[BRIEF]: Repeat exactly, and only, the lines from the one containing "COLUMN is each" through the end of the records.

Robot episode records
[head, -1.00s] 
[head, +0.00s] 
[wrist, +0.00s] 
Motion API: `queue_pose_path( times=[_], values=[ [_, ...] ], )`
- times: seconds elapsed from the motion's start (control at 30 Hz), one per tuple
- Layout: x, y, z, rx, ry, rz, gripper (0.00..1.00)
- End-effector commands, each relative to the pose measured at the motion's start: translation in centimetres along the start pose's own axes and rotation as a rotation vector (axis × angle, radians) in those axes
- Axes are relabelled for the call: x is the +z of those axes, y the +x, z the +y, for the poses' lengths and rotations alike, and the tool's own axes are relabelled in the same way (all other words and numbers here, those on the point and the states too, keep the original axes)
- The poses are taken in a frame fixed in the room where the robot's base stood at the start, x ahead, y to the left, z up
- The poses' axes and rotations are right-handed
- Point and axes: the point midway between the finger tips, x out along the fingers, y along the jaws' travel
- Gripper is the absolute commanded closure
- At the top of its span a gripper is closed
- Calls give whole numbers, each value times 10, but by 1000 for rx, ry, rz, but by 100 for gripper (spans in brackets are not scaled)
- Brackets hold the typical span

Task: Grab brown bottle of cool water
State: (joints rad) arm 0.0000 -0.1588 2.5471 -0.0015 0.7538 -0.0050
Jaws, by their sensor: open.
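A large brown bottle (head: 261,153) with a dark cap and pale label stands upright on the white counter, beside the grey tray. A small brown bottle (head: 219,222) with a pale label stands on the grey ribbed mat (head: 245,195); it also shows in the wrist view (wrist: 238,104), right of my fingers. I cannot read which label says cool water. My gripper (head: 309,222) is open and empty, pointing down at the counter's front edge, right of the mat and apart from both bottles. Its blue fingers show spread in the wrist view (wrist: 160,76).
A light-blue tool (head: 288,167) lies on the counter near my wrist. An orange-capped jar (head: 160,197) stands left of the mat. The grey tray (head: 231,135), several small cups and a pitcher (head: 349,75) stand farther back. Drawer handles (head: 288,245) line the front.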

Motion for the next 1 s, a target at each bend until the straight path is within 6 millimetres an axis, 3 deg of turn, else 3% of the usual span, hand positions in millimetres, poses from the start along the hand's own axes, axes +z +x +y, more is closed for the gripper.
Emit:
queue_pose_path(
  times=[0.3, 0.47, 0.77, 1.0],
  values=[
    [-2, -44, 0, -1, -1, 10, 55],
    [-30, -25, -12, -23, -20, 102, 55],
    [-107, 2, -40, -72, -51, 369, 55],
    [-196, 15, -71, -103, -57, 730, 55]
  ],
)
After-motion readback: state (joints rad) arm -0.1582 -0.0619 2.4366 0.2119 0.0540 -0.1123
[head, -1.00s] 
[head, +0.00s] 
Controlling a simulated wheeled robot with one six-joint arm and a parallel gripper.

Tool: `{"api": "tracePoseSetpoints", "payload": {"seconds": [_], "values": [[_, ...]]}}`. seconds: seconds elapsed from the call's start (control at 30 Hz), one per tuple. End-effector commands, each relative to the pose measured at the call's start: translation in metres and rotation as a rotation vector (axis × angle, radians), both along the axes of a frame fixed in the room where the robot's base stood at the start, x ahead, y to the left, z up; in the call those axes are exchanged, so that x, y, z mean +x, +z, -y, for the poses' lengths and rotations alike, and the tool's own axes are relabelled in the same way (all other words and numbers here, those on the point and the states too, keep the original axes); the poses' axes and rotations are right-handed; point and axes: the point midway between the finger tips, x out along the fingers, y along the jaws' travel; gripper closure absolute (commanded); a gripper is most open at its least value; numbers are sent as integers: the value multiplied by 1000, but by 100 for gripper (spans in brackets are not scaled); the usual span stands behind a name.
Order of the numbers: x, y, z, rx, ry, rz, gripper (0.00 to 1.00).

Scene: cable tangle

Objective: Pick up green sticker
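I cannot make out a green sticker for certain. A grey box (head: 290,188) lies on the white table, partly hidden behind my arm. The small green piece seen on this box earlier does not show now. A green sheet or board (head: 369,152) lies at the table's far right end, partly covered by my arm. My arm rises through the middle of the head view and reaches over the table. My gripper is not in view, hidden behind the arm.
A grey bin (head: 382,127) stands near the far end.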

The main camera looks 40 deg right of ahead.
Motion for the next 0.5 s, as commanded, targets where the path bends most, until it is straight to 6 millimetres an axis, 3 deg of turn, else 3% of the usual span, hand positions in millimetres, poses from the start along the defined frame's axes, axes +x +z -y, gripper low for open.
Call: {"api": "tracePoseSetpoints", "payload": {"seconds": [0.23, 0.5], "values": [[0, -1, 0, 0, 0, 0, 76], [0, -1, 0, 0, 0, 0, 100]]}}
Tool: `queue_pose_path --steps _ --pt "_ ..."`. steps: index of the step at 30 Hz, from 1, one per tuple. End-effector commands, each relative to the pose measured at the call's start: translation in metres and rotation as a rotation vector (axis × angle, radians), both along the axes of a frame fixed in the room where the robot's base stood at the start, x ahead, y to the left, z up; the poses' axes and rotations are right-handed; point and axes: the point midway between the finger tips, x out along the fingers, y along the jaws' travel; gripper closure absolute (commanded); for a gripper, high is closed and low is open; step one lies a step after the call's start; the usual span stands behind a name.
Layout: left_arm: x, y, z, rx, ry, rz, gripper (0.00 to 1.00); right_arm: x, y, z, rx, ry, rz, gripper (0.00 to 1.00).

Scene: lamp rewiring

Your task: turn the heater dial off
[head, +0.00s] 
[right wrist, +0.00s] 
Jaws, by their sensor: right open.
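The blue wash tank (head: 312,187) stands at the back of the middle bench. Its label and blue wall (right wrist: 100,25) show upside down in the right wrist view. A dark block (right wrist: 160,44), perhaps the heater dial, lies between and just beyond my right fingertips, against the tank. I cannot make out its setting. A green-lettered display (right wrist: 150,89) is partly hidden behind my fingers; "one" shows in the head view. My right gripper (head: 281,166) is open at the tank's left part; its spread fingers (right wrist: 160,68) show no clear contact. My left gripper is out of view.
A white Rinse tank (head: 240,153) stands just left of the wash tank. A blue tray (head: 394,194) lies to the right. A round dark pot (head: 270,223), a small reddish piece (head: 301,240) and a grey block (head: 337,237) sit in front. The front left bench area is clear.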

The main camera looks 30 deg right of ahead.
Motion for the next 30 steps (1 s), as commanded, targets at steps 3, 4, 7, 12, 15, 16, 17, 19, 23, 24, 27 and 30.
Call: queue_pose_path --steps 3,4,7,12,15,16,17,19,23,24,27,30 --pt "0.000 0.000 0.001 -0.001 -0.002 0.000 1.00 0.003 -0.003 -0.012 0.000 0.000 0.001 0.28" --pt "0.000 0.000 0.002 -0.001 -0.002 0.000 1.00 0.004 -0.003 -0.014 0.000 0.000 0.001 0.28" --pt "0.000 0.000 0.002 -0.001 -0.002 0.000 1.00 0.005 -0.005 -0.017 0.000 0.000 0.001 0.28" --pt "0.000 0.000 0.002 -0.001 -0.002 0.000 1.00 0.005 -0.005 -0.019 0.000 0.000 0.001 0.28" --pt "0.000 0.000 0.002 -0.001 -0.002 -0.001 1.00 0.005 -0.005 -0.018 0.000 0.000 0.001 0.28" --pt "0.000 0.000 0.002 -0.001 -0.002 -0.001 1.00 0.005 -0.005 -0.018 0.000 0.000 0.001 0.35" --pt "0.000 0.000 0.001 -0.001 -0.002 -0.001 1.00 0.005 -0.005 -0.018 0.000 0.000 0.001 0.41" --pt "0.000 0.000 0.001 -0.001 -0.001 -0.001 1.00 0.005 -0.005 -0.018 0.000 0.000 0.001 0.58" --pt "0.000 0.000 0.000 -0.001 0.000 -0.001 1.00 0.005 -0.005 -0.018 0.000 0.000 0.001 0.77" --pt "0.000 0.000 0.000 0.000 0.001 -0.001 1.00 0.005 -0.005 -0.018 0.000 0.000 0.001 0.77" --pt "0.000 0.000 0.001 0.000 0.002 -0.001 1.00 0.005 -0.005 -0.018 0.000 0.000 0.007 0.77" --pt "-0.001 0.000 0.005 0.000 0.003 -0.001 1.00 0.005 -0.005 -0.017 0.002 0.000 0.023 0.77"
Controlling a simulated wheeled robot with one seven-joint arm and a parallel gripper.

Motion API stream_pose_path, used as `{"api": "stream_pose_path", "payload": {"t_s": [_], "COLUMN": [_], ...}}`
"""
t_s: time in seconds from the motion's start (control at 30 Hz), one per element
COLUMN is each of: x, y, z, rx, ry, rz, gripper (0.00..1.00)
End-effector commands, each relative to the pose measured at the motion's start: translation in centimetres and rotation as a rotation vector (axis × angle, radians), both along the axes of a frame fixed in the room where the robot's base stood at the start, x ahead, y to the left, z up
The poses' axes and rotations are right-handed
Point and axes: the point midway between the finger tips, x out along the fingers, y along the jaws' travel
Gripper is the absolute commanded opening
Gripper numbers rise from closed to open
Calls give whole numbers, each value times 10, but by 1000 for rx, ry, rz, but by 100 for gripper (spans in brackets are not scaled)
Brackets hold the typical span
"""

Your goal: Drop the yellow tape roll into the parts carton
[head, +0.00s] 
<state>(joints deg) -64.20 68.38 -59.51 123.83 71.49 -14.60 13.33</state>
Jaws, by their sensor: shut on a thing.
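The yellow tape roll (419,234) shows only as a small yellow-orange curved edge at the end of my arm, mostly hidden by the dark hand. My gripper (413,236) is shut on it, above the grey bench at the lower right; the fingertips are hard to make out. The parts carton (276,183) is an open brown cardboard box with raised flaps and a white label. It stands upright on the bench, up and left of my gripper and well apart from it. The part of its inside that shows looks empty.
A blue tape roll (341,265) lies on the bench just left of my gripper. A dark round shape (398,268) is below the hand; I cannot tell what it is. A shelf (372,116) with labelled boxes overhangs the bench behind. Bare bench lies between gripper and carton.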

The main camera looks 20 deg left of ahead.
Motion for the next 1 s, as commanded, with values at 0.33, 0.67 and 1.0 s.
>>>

[RESPONSE TO THE TASK]:
COLUMN is each of: x, y, z, rx, ry, rz, gripper (0.00..1.00)
End-effector commands, each relative to the pose measured at the motion's start: translation in centimetres and rotation as a rotation vector (axis × angle, radians), both along the axes of a frame fixed in the room where the robot's base stood at the start, x ahead, y to the left, z up
The poses' axes and rotations are right-handed
Point and axes: the point midway between the finger tips, x out along the fingers, y along the jaws' travel
Gripper is the absolute commanded opening
Gripper numbers rise from closed to open
Calls give whole numbers, each value times 10, but by 1000 for rx, ry, rz, but by 100 for gripper (spans in brackets are not scaled)
Brackets hold the typical span
"""

Your goal: Drop the yellow tape roll into the parts carton
[head, +0.00s] 
<state>(joints deg) -64.20 68.38 -59.51 123.83 71.49 -14.60 13.33</state>
Jaws, by their sensor: shut on a thing.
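The yellow tape roll (419,234) shows only as a small yellow-orange curved edge at the end of my arm, mostly hidden by the dark hand. My gripper (413,236) is shut on it, above the grey bench at the lower right; the fingertips are hard to make out. The parts carton (276,183) is an open brown cardboard box with raised flaps and a white label. It stands upright on the bench, up and left of my gripper and well apart from it. The part of its inside that shows looks empty.
A blue tape roll (341,265) lies on the bench just left of my gripper. A dark round shape (398,268) is below the hand; I cannot tell what it is. A shelf (372,116) with labelled boxes overhangs the bench behind. Bare bench lies between gripper and carton.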

The main camera looks 20 deg left of ahead.
Motion for the next 1 s, as commanded, with values at 0.33, 0.67 and 1.0 s.
>>>

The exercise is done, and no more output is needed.